Looking at the whole subject from a great distance, there are two things that using smarter tools might accomplish.
* Exploring unexamined "corners" of the parameter space and discovering previously undiscovered pockets that tend to lead to good performance.
* Adding more degrees of freedom in the models.

The first one is a very good thing, provided only that the out-of-sample validation is done enough, and well enough, prior to trusting real money to it. Same with any investment method.

But the second one is generally a Very Bad Thing. There are good reasons that we have always liked screens with very few tuning parameters: less to tune means less chance of overtuning to the training set. It's astounding what a model will memorize if you don't watch it like a hawk.

I think there's a very good chance that you might accomplish good things on the first bullet, and I don't dismiss that at all. My prior post was merely intended to caution about the second...compounded by the hidden problems of doing out-of-sample validation cleanly.

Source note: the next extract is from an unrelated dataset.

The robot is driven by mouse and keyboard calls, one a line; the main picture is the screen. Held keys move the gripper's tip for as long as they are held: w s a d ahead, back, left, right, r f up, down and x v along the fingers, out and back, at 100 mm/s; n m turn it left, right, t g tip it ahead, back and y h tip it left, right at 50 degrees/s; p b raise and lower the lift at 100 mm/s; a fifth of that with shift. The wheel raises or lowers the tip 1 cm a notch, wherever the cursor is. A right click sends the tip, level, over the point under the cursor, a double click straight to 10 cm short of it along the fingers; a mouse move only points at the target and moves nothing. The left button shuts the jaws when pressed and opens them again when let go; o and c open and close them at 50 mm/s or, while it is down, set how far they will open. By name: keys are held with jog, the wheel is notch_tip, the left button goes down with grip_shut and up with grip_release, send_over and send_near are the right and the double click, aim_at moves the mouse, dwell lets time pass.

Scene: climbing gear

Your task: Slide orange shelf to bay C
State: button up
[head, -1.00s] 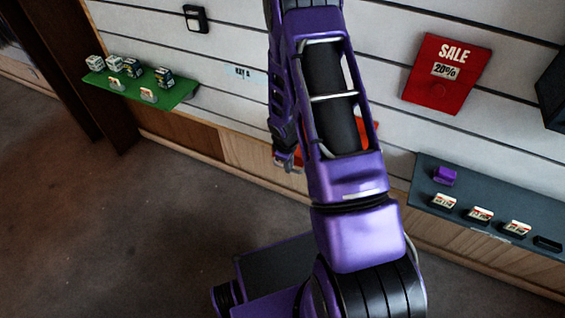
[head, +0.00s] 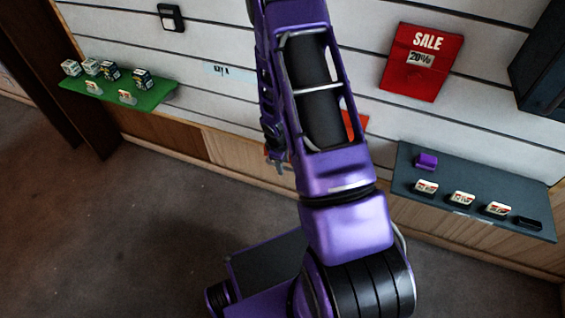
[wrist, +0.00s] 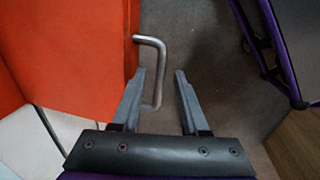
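The orange shelf (head: 356,126) is mostly hidden behind my arm in the head view, with orange showing on both sides of it. In the wrist view the orange shelf (wrist: 75,50) fills the upper left. A bent metal handle (wrist: 161,65) stands out from its right edge. My gripper (wrist: 162,75) is open, with its fingertips on either side of the handle's bar. The bar lies nearer the left finger; I cannot tell whether they touch. In the head view the gripper is a small grey shape beside the arm, partly hidden.
A green shelf (head: 150,98) with small boxes is on the slatted wall at left. A dark grey shelf (head: 480,180) with a purple item and several small boxes is at right. A red sale sign (head: 421,62) hangs above. A small label strip (head: 228,71) is left of my arm.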

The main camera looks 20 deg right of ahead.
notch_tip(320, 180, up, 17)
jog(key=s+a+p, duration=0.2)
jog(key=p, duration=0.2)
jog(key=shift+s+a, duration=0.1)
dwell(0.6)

An anecdote: back in the 90's when my team was paid to do predictive modelling on very large data sets, we mostly used a whole lot of linear factors, and it worked. We souped it up by feeding that result into a neural net (not many layers back then), which polished the model to get a few extra percentage points of accuracy, which (as we understood the data set quite well) was quite a surprise to us, even though the benefit was modest. These things can work. Fortunately we had a lot of validation data; we generally held back around 20% for that.

Data mining is defined as the discovery of new, useful, non-obvious and predictive rules in old data. Go for it.

Jim